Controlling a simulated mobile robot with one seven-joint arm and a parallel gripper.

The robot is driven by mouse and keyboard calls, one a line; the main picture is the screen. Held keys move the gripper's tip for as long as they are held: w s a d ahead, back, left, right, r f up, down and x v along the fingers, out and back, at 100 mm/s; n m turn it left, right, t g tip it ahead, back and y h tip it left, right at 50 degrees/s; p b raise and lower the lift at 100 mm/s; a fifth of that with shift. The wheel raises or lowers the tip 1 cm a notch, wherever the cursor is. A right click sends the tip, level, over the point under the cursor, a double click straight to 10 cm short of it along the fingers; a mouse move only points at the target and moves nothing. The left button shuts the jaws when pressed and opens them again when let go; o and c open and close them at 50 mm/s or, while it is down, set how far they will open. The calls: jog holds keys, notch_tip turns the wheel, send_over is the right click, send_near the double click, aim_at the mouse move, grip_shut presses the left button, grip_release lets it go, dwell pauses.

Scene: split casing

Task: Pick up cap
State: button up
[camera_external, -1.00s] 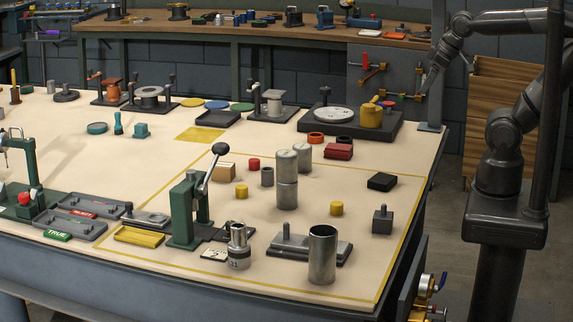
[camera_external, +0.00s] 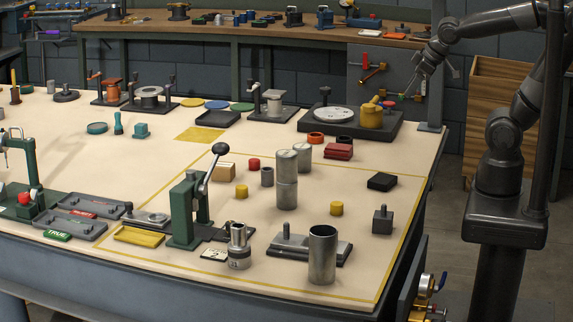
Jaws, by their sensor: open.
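No part is clearly recognisable as the cap. A tall stacked metal cylinder (camera_external: 287,190) stands upright inside the yellow-outlined area, with a shorter metal cylinder (camera_external: 304,157) behind it. An open metal tube (camera_external: 322,256) stands near the front edge. My gripper (camera_external: 428,78) is open and appears empty, raised at the upper right, well away from these parts. Its fingertips are small and dark against the background.
A green lever press (camera_external: 187,213) stands left of the cylinders. A dark turntable base (camera_external: 310,128) with a yellow pot (camera_external: 371,117) is at the back right, near my gripper. A grey post (camera_external: 431,105) rises at the table's right corner.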

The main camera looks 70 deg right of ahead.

##########

TASK TO CARRY OUT ->
Each line from the one that contains "State: button up" to the end of the listing must be quoted exactly; no other line and no picture belongs in the copy.

ANSWER IN FULL ->
State: button up
[camera_external, -1.00s] 
[camera_external, +0.00s] 
Jaws, by their sensor: open.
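No part is clearly recognisable as the cap. A tall stacked metal cylinder (camera_external: 287,190) stands upright inside the yellow-outlined area, with a shorter metal cylinder (camera_external: 304,157) behind it. An open metal tube (camera_external: 322,256) stands near the front edge. My gripper (camera_external: 428,78) is open and appears empty, raised at the upper right, well away from these parts. Its fingertips are small and dark against the background.
A green lever press (camera_external: 187,213) stands left of the cylinders. A dark turntable base (camera_external: 310,128) with a yellow pot (camera_external: 371,117) is at the back right, near my gripper. A grey post (camera_external: 431,105) rises at the table's right corner.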

The main camera looks 70 deg right of ahead.

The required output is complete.